== Request ==
Leave out any pictures and transcribe all other data below exactly.

## START Supplied data

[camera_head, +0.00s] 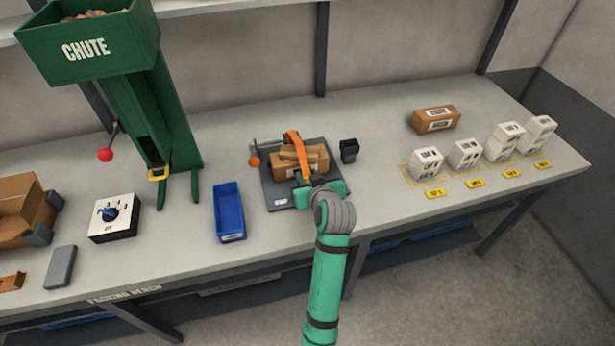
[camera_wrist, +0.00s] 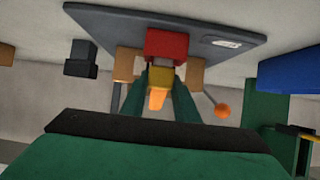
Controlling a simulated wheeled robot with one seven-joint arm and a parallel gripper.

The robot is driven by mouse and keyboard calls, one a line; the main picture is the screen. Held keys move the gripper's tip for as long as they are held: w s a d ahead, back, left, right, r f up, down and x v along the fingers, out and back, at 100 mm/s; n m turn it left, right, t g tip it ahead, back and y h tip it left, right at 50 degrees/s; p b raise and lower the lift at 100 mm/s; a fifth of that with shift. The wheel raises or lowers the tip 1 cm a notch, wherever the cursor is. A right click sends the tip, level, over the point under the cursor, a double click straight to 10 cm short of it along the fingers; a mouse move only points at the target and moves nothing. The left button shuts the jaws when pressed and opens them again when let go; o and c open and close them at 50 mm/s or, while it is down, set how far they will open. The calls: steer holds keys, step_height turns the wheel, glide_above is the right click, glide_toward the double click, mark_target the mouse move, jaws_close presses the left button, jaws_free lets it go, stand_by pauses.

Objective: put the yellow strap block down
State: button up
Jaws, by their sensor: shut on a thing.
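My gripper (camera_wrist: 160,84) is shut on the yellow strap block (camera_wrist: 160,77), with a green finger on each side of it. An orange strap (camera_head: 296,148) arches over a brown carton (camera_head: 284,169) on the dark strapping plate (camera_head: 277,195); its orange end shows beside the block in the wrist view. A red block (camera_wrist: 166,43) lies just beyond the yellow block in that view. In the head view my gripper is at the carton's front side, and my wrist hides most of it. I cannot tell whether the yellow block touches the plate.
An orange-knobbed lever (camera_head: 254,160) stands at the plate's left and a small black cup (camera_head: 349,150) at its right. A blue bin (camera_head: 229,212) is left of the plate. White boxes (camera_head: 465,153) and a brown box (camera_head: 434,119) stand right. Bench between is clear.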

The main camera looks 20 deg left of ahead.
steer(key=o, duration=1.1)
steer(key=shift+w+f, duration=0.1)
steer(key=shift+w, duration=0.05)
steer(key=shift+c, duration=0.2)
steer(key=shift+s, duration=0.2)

## END Supplied data

== Reply ==
[camera_head, +0.00s] 
[camera_wrist, +0.00s] 
Controlling a simulated wheeled robot with one seven-joint arm and a parallel gripper.

The robot is driven by mouse and keyboard calls, one a line; the main picture is the screen. Held keys move the gripper's tip for as long as they are held: w s a d ahead, back, left, right, r f up, down and x v along the fingers, out and back, at 100 mm/s; n m turn it left, right, t g tip it ahead, back and y h tip it left, right at 50 degrees/s; p b raise and lower the lift at 100 mm/s; a fifth of that with shift. The wheel raises or lowers the tip 1 cm a notch, wherever the cursor is. A right click sends the tip, level, over the point under the cursor, a double click straight to 10 cm short of it along the fingers; a mouse move only points at the target and moves nothing. The left button shuts the jaws when pressed and opens them again when let go; o and c open and close them at 50 mm/s or, while it is down, set how far they will open. The calls: steer holds keys, step_height turns the wheel, glide_above is the right click, glide_toward the double click, mark_target the mouse move, jaws_close presses the left button, jaws_free lets it go, stand_by pauses.

Objective: put the yellow strap block down
State: button up
Jaws, by their sensor: shut on a thing.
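My gripper (camera_wrist: 160,84) is shut on the yellow strap block (camera_wrist: 160,77), with a green finger on each side of it. An orange strap (camera_head: 296,148) arches over a brown carton (camera_head: 284,169) on the dark strapping plate (camera_head: 277,195); its orange end shows beside the block in the wrist view. A red block (camera_wrist: 166,43) lies just beyond the yellow block in that view. In the head view my gripper is at the carton's front side, and my wrist hides most of it. I cannot tell whether the yellow block touches the plate.
An orange-knobbed lever (camera_head: 254,160) stands at the plate's left and a small black cup (camera_head: 349,150) at its right. A blue bin (camera_head: 229,212) is left of the plate. White boxes (camera_head: 465,153) and a brown box (camera_head: 434,119) stand right. Bench between is clear.

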The main camera looks 20 deg left of ahead.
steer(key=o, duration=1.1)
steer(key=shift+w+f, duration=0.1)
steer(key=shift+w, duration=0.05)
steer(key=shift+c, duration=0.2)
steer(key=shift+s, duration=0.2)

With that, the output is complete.